─── Input

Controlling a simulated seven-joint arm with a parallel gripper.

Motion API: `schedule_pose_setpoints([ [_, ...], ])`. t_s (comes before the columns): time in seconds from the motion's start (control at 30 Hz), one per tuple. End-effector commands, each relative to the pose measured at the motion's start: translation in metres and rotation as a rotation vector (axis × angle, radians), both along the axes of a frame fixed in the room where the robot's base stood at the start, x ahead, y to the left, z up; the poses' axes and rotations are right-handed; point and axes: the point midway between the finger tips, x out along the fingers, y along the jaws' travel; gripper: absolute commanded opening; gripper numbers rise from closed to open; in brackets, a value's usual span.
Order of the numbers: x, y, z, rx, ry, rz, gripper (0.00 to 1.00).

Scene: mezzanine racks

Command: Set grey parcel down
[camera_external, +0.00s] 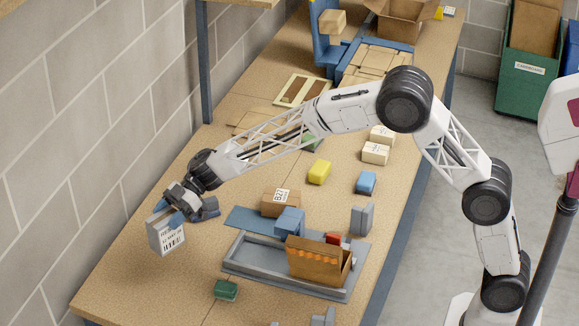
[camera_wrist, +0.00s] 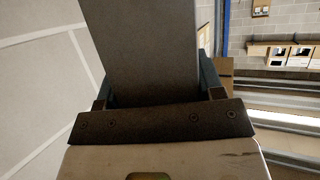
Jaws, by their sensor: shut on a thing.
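The grey parcel (camera_external: 166,237) is a box with a white barcode label on the side facing the outside camera. My gripper (camera_external: 172,212) is shut on its upper part and holds it near the left side of the table, close to the block wall. I cannot tell whether the parcel's bottom touches the table. In the wrist view the parcel (camera_wrist: 152,50) fills the upper middle as a plain grey face between my gripper's fingers (camera_wrist: 158,90). Its lower end is not clear there.
The wooden table (camera_external: 150,290) has bare surface around the parcel. To the right stand a grey tray (camera_external: 240,268) with a brown box (camera_external: 318,262), a brown "B2" carton (camera_external: 280,203) and blue boxes (camera_external: 289,221). A small green box (camera_external: 226,290) lies in front.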

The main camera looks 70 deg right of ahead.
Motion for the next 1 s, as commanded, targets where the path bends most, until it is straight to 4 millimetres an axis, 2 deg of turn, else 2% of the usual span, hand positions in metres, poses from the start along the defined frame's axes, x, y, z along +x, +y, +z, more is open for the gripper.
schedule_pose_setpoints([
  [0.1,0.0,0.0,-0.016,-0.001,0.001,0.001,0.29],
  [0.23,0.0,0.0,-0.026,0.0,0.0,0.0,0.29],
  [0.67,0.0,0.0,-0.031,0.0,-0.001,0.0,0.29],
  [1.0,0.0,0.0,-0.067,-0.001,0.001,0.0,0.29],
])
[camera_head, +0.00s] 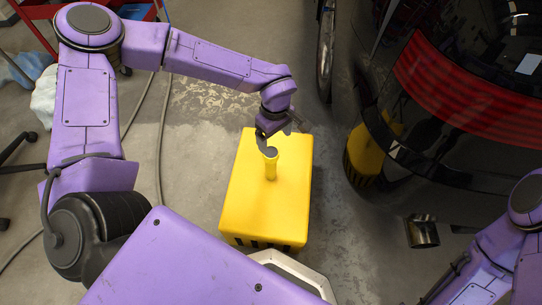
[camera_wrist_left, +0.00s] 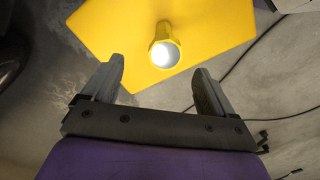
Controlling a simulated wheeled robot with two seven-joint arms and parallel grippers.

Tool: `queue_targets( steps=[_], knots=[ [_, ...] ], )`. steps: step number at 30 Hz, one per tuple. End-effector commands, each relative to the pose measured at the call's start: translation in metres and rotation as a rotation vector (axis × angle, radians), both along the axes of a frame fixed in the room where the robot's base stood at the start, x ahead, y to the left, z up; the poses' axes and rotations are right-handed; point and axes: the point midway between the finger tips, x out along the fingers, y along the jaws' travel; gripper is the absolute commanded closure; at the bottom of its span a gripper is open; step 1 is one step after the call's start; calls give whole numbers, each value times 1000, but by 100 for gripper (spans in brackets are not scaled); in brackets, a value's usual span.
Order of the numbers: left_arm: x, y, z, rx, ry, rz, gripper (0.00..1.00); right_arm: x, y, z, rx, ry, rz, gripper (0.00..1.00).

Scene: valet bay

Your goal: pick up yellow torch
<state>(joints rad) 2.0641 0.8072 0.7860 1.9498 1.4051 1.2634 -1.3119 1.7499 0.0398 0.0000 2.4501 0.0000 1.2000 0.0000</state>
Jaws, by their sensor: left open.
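The yellow torch (camera_head: 271,169) stands upright on top of a yellow box (camera_head: 292,200), near the middle of the head view. In the left wrist view the torch (camera_wrist_left: 165,54) points its bright, lit end toward the camera, with the yellow box (camera_wrist_left: 220,25) behind it. My left gripper (camera_head: 268,146) is at the torch's upper end in the head view and partly overlaps it. In the wrist view the left gripper's (camera_wrist_left: 158,72) two fingers are spread and empty, with the torch ahead of the gap between them. My right gripper is not visible.
A dark car with a red rear light band (camera_head: 460,95) stands at the right, with a metal exhaust pipe (camera_head: 422,232) low down. A cable (camera_head: 162,130) lies on the floor left of the box. A red cart (camera_head: 85,10) is at the top left.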

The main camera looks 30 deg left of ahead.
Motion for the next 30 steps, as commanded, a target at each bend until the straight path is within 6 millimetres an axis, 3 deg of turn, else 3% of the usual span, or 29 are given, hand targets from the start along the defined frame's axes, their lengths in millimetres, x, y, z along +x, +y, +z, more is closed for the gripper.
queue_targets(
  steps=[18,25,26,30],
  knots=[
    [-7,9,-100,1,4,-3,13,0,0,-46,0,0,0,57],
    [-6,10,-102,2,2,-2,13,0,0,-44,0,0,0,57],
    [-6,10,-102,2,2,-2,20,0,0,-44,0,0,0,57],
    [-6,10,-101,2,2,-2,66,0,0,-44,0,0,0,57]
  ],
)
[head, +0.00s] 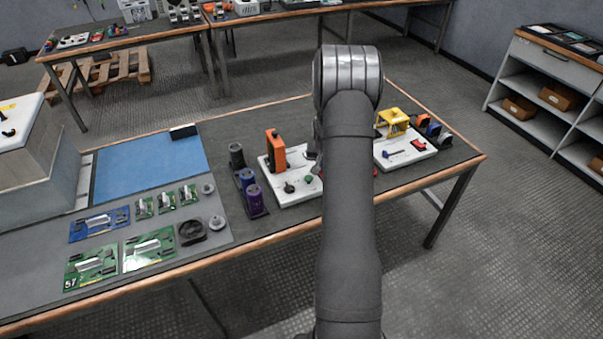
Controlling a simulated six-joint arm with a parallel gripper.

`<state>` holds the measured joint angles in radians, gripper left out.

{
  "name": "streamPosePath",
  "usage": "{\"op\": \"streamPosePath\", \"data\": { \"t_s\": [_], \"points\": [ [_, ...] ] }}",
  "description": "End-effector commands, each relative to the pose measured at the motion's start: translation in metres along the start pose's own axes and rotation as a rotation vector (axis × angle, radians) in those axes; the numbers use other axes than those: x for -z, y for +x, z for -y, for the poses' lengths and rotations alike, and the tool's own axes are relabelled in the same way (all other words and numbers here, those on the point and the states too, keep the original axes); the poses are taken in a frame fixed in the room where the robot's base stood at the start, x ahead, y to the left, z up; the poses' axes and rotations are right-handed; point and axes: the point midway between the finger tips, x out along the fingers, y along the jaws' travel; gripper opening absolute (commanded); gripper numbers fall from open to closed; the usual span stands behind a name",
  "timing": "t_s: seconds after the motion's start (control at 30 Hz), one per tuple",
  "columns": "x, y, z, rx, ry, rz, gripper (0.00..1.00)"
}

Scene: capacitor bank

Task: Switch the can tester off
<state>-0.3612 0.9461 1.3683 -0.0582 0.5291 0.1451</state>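A white board (287,190) with an upright orange block (275,150), a dark knob (289,187) and a green button (308,179) stands at the middle of the table.
A rack (256,208) of dark and purple cans stands left of the first board. Green circuit boards (149,249) and a blue mat (150,165) lie further left. Small coloured blocks (433,130) sit at the right. Bare table lies at the right front.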

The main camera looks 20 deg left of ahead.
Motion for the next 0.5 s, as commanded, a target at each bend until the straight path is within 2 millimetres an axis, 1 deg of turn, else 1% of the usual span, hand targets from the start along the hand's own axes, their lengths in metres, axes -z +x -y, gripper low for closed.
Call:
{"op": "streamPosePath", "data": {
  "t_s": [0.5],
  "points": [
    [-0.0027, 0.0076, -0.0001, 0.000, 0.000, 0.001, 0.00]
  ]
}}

──────

**Problem details:**
Both the line with "gripper left out." and the line with "The main camera looks 20 deg left of ahead." belong in the extract, along with every line between them; set down those lines exactly and only.

**Task result:**
`<state>` holds the measured joint angles in radians, gripper left out.

{
  "name": "streamPosePath",
  "usage": "{\"op\": \"streamPosePath\", \"data\": { \"t_s\": [_], \"points\": [ [_, ...] ] }}",
  "description": "End-effector commands, each relative to the pose measured at the motion's start: translation in metres along the start pose's own axes and rotation as a rotation vector (axis × angle, radians) in those axes; the numbers use other axes than those: x for -z, y for +x, z for -y, for the poses' lengths and rotations alike, and the tool's own axes are relabelled in the same way (all other words and numbers here, those on the point and the states too, keep the original axes); the poses are taken in a frame fixed in the room where the robot's base stood at the start, x ahead, y to the left, z up; the poses' axes and rotations are right-handed; point and axes: the point midway between the finger tips, x out along the fingers, y along the jaws' travel; gripper opening absolute (commanded); gripper numbers fall from open to closed; the usual span stands behind a name",
  "timing": "t_s: seconds after the motion's start (control at 30 Hz), one per tuple",
  "columns": "x, y, z, rx, ry, rz, gripper (0.00..1.00)"
}

Scene: capacitor bank

Task: Switch the can tester off
<state>-0.3612 0.9461 1.3683 -0.0582 0.5291 0.1451</state>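A white board (287,190) with an upright orange block (275,150), a dark knob (289,187) and a green button (308,179) stands at the middle of the table.
A rack (256,208) of dark and purple cans stands left of the first board. Green circuit boards (149,249) and a blue mat (150,165) lie further left. Small coloured blocks (433,130) sit at the right. Bare table lies at the right front.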

The main camera looks 20 deg left of ahead.

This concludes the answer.